--- BEGIN ---

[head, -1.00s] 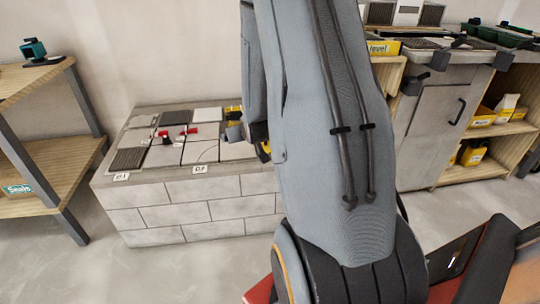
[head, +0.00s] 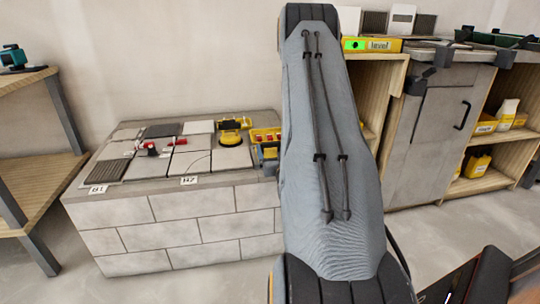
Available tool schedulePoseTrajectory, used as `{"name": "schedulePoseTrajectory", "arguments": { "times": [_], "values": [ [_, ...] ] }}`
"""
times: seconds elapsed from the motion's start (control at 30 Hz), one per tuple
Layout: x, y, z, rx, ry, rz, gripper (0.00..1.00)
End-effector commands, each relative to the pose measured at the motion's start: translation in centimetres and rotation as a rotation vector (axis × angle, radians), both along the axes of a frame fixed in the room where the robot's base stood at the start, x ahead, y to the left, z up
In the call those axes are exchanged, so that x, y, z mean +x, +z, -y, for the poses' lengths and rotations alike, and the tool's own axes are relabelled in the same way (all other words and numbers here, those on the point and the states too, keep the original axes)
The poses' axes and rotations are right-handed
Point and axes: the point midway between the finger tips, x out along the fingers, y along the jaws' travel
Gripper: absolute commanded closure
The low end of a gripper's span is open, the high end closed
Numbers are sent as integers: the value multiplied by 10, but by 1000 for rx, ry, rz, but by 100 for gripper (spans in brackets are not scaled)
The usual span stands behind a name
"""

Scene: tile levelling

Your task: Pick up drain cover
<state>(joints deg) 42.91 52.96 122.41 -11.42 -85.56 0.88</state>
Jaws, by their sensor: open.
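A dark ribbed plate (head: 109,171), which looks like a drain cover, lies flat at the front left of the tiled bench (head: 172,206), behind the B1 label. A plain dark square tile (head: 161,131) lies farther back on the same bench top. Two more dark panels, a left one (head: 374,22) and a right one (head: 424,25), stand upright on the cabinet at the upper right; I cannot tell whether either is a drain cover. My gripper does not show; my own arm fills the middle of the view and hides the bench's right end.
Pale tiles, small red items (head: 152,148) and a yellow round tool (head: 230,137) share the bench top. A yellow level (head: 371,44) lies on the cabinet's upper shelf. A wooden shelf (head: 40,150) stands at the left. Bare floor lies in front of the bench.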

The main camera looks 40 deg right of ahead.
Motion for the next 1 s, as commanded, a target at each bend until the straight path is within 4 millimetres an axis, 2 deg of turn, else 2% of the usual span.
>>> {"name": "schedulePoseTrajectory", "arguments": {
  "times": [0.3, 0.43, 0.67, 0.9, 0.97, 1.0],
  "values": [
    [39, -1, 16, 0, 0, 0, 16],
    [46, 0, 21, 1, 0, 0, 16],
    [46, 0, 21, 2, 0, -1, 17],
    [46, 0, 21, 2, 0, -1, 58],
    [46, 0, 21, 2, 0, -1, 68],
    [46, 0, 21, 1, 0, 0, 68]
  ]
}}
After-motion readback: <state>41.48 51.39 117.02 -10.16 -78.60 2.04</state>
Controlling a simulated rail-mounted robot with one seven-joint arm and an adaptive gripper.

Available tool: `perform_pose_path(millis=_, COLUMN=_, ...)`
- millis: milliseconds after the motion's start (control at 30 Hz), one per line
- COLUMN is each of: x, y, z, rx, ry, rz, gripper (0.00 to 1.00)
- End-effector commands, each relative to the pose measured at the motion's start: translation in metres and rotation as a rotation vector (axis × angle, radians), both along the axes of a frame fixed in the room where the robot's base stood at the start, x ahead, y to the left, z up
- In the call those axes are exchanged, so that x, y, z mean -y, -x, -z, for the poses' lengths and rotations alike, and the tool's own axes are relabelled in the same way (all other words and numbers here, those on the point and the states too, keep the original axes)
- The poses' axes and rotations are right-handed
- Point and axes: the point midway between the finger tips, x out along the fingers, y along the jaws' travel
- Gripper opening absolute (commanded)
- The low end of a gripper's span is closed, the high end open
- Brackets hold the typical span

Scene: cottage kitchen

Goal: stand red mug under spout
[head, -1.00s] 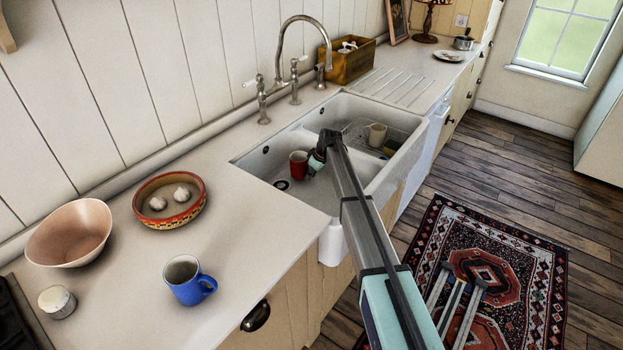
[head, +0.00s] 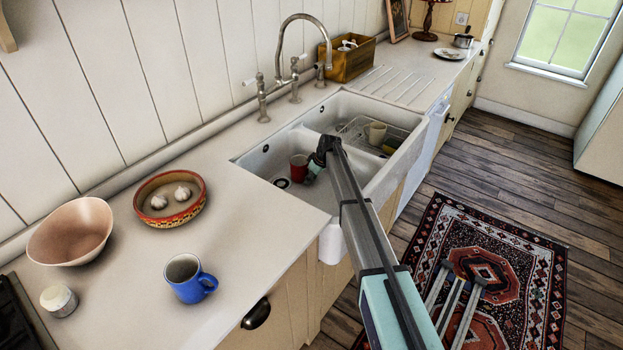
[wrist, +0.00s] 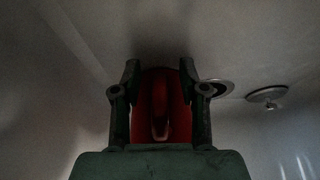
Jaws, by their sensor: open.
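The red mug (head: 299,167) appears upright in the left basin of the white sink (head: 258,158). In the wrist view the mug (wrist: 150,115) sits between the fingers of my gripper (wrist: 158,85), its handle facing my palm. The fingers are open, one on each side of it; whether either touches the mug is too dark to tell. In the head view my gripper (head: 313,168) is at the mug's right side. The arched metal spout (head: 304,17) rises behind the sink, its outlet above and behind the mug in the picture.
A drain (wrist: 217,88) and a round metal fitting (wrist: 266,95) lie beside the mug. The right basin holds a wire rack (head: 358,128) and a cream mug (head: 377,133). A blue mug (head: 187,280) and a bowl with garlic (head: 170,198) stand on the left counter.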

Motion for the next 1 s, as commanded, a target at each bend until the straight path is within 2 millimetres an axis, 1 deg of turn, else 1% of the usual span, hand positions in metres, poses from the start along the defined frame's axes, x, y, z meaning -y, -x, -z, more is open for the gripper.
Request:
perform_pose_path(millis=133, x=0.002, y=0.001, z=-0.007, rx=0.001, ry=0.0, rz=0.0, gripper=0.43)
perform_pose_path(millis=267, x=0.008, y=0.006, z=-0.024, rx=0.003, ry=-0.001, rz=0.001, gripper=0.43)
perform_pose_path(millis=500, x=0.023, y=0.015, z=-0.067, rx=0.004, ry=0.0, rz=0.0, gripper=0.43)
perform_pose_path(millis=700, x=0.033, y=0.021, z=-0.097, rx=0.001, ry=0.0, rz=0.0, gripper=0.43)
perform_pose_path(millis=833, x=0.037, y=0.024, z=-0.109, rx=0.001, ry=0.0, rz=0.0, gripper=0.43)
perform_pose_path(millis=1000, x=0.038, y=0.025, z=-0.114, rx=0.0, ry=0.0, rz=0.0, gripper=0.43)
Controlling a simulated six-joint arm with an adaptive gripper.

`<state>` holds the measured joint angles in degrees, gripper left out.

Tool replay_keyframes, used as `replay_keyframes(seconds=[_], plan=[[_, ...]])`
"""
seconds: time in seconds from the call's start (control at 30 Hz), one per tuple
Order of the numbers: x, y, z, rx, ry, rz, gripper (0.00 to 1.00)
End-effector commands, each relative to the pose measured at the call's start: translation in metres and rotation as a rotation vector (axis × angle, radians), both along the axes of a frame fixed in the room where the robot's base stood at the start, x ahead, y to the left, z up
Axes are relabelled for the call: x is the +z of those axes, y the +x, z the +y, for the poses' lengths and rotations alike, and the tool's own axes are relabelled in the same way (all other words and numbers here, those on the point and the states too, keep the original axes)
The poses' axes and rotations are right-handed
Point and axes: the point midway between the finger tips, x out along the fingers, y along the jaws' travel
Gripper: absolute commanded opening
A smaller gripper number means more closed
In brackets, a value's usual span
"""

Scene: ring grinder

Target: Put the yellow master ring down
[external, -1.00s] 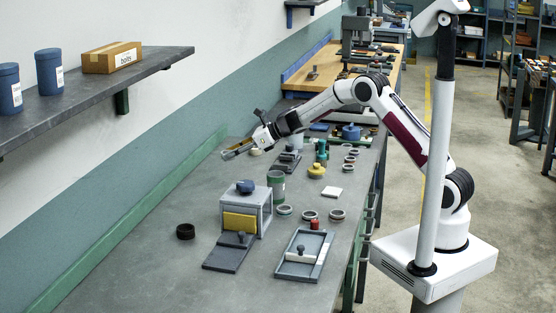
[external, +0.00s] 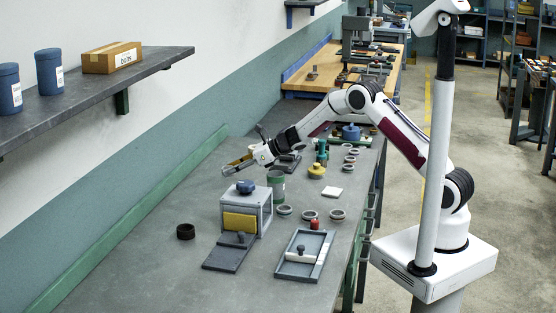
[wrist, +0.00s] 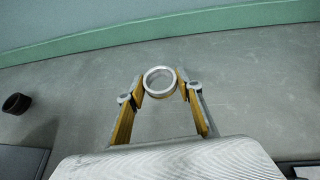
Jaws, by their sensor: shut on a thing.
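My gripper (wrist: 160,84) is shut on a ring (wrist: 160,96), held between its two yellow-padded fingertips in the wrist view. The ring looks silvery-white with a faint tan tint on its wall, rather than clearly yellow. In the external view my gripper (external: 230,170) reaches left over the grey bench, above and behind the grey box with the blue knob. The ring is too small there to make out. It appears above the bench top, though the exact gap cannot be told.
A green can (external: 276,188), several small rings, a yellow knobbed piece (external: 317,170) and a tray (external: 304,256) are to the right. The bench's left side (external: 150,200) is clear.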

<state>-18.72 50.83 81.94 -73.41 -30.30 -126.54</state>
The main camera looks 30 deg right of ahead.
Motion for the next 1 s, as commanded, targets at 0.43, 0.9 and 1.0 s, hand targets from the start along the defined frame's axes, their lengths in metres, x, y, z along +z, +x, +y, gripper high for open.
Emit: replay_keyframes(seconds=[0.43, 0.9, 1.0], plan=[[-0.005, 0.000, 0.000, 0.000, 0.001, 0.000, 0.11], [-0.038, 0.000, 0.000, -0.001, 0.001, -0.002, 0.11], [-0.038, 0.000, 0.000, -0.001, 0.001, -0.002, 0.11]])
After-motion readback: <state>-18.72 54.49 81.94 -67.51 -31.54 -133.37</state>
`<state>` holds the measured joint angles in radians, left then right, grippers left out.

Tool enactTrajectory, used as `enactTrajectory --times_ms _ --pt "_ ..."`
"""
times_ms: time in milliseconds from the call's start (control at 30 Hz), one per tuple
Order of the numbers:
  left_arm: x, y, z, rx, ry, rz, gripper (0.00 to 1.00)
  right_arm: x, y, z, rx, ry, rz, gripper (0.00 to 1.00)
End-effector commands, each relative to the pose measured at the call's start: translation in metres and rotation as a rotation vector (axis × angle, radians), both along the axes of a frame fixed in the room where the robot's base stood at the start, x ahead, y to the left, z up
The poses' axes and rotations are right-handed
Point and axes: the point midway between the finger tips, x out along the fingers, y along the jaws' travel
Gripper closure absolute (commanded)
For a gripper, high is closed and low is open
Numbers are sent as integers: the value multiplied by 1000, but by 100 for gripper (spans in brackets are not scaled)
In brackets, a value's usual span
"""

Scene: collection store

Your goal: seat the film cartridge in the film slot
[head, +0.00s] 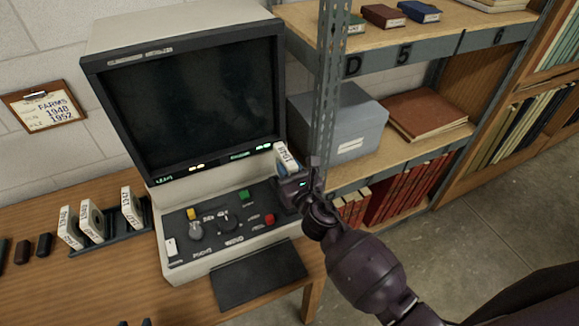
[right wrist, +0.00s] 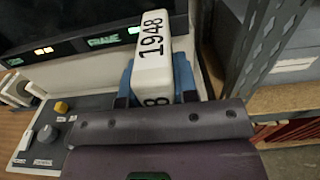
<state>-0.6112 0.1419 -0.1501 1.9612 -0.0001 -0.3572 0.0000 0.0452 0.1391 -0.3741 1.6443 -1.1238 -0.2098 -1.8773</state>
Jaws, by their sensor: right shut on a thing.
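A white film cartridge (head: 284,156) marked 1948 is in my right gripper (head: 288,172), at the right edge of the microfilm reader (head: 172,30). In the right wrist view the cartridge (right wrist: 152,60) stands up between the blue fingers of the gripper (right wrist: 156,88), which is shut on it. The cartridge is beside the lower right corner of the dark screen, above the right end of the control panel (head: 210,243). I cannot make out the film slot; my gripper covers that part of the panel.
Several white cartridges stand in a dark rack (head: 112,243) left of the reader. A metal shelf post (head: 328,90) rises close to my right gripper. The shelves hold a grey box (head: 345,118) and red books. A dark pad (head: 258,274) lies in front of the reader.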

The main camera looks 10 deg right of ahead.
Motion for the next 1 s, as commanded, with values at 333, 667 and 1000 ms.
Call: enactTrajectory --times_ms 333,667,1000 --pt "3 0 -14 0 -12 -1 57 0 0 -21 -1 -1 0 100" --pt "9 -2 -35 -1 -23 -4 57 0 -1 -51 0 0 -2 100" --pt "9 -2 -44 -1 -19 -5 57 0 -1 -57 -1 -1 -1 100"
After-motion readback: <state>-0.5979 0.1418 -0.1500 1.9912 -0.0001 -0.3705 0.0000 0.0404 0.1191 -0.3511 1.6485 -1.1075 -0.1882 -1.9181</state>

--- END ---

Show every line from the listing above in which the string "integers" appears.

Numbers are sent as integers: the value multiplied by 10, but by 1000 for rx, ry, rz, but by 100 for gripper (spans in brackets are not scaled)
Numbers are sent as integers: the value multiplied by 1000, but by 100 for gripper (spans in brackets are not scaled)

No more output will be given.